Of the three, only the first one has survived the test of time. “It’s the economy, stupid” has a nice ring to it; and most importantly, it encapsulates what would have made American people worried in the aftermath of the first Iraq war — that is jobs and economy. If the economy improved, everything else would change, including the health care.

Many people and organisations, including Cambridge Analytica, have attempted to appropriate Donald Trump’s victory in the last US elections.

Scholars have imputed Trump’s success to troll armies operating out of St. Petersburg. Some recent research, however, suggests that despite all this, Trump came up trumps because a) his team made the best and optimum use of digital avenues to reach out to the voters; and b) he could effectively exploit the prevailing social tensions to mobilise support.

His voters were anxious, and were looking for economic stability of the yore. So Trump’s campaign managers borrowed the masthead of their pamphlet from a book titled ‘Taking Our Country Back!’

Ironically, the book authored by American political scientist Daniel Kreiss spoke about how digital affordances were harnessed by former DNC chief Howard Dean and how this exercise catapulted Obama to Presidency in 2009.

Back home, and two decades before Bill Clinton’s first term at White House, Indira Gandhi sought to overcome the challenges both within and outside her party by taking a strident socialistic approach through her policies and programmes.

She brought in a bill to scrap privy-purse guaranteed to erstwhile Rajas of British India and nationalised banks.

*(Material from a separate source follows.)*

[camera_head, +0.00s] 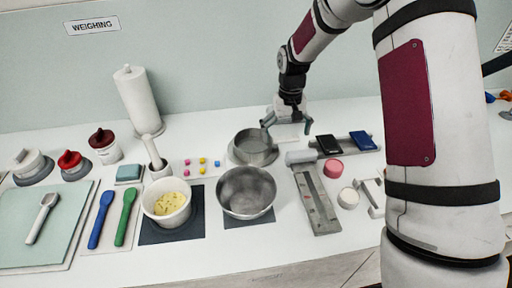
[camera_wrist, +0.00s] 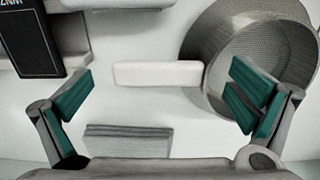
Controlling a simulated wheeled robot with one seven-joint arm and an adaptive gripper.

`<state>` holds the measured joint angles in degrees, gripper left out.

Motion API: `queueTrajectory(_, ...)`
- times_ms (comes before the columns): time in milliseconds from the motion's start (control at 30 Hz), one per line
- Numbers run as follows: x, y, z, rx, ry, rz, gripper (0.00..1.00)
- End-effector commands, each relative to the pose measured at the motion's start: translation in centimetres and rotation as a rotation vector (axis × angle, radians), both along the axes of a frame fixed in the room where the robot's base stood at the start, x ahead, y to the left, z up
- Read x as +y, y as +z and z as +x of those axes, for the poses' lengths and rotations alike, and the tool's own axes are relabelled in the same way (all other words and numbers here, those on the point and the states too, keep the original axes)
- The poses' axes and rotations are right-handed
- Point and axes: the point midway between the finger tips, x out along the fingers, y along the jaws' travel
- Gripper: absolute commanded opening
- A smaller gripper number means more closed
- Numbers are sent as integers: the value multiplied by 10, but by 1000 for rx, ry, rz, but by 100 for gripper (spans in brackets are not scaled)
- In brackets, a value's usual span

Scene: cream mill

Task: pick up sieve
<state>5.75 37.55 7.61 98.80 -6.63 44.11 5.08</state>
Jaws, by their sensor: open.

‘Garibi Hatao’ was Congress’ slogan for the 1971 Lok Sabha polls. But two slogans that became very popular during the campaign were: “Jat pe na pat pe, Indira ji ki baat pe, Muhar lagegi haath pe”.

Drafted by Hindi poet and former Rajya Sabha MP Srikant Sharma, the refrain was an attempt to build a larger social coalition of the subaltern by subsuming caste identities.

In that election and 1980 after the failed Janata experiment at the Centre, Congress has sought to showcase its ability to provide a stable government by claiming “barson ka nata hei, Sarkar chalana ata hei”.

In the run-up to the 2014 Lok Sabha polls, BJP media strategists set about to finalise their campaign tagline.

Narendra Modi had emerged as the prime ministerial candidate after rigorous political scrutiny and opposition within. Drawing inspiration from Vajpayee’s bid in 1999, the tag line initially drafted was “Abki Baar, BJP Sarkar”.

But a section strongly felt that the votes — as in the case of Vajpayee — were being sought in the name of the PM candidate and not the party. Subsequently, ‘BJP’ in the campaign was replaced with ‘Modi’.

In the ongoing campaign in Delhi, AAP has interestingly tweaked its slogan from ‘Ache beete panch saal’ to ‘Acche honge panch saal, lage raho Kejriwal’.

The change in tack, planned in advance or otherwise, is aimed to make the campaign more forward looking. The best of social sector schemes are no guarantee to favourable electoral outcome. Voters “maange” more, especially in an aspirational cosmopolitan constituency like Delhi.

Secondly, the new tag line also aims to imbue a sense of finality to the campaign; an assurance of sorts that victory is a foregone conclusion. That the future is bright.

An empirical study on Delhi elections in 2013 showed nearly a quarter of the electorate decide their poll preference in the last 36 hours before casting their vote. Political parties understand the vicissitudes of election campaigns.

So watch out for more twists and turns, tweaks and triggers this coming week before voters in Delhi queue up at polling booths to elect a new government.